The Quarterly Banking Profile released by the FDIC showed that profits for the banking industry declined for the first time since the second quarter of 2009.
FDIC insured commercial banks and savings institutions reported net income of $36.0 billion for the third quarter of 2013 which was a $1.5 billion (3.9%) decline from the previous year. The FDIC attributed the lower quarterly earnings to a $4 billion increase in legal expenses at “one institution.”
Although the FDIC did not name the bank involved it is no secret that the bank in question was JPMorgan Chase & Co. which reported a third quarter loss of $380 million after taking a $7.2 billion charge to cover litigation and regulatory investigations.
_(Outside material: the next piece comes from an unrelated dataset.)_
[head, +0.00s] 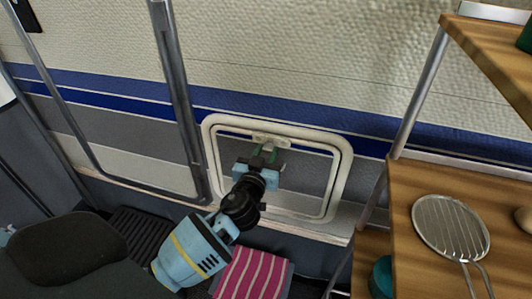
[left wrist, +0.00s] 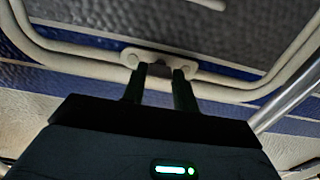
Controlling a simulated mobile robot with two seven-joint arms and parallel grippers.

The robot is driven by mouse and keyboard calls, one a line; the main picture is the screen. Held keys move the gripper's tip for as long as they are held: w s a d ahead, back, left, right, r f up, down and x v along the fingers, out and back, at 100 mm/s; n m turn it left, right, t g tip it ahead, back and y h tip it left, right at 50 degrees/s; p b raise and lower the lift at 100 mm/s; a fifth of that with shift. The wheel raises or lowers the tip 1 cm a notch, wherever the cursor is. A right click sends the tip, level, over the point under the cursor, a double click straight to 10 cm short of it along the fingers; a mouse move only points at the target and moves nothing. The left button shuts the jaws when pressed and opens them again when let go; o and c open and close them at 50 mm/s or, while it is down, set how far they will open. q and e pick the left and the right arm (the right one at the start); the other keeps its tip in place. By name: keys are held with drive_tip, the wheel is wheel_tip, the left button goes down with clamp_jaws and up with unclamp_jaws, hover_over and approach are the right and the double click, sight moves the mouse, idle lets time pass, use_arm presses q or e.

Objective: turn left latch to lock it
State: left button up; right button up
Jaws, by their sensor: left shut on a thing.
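A cream rounded hatch frame (head: 343,165) is set in the wall in the head view. A small cream latch (head: 268,139) sits on the middle of its top rail. My left gripper (head: 264,153) reaches up to this latch from below. In the left wrist view the latch plate (left wrist: 189,64) shows on the frame, with a round end on each side. The two dark fingers of my left gripper (left wrist: 157,80) stand on either side of its middle part and are shut on it. The fingers partly hide the latch, so its exact angle is hard to tell. My right gripper is not in view.
A metal-framed panel (head: 183,105) stands to the left of the hatch. Wooden shelves (head: 405,200) with a strainer (head: 450,228) are on the right. A pink striped cloth (head: 255,273) lies below my arm. A dark seat (head: 65,248) is at lower left.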

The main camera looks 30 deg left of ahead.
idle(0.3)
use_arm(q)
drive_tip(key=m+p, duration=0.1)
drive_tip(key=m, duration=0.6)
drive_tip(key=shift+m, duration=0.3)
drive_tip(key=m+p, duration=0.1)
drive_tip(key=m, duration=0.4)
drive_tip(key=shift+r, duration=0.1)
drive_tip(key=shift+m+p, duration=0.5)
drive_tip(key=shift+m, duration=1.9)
JPMorgan has been under relentless assault by regulators ever since the financial crisis of 2008 and a trading loss of $6.2 billion in 2012. Since 2010 JPMorgan has set aside a massive $20 billion for legal and regulatory costs and spent $8 billion on legal fees.
Quarterly banking profits were also adversely impacted by lower mortgage fees as refinancing activity declined due to the increase in interest rates and from lower gains on asset sales.
Of the 6,891 institutions insured by the FDIC, half had an increase in earnings over the prior year and half saw earnings decline. Five years after the banking crisis 8.6% of all banks are still unprofitable although the number declined from 10.7% from the prior year. Another sign of weakness during the quarter was shown by the decline in return on assets to 0.99% from 1.06% a year ago and a decline on average return on equity to 8.92% from 9.35% a year ago.
Another sign of a banking industry still struggling to recover was shown by a decline of 3.6% or $6.1 billion in third quarter net operating revenue to $163.3 billion. Also contributing to a slow banking industry recovery is the low average net interest margin of 3.26% which is at the lowest level since reaching 3.2% in the fourth quarter of 2006. The average net interest margin in the difference between a bank’s average yield earned on loans and the average cost of funding loans and investments.
Banks benefited in the third quarter from lower loan loss provisions of $5.8 billion which was down $8.8 billion or 60% from the previous year and the lowest since the third quarter of 1999. Noncurrent loans and leases 90 days or more past due declined by $18.3 billion or 7.7% from last year and delinquencies declined to 2.83%, the lowest level since the third quarter of 2008.
Total loan balances increased by $69.7 billion or 0.9% during the quarter but income from mortgage originations declined by 45% from the prior year as higher mortgage rates reduced the demand for mortgage refinances.
Summarizing the third quarter results, FDIC Chairman Martin J. Gruenberg noted that “Most of the positive trends we have been seeing in industry performance continued in the third quarter. Fewer institutions reported quarterly losses, lending grew at a modest pace, credit quality continued to improve, more banks came off the ‘Problem List,’ and fewer banks failed.”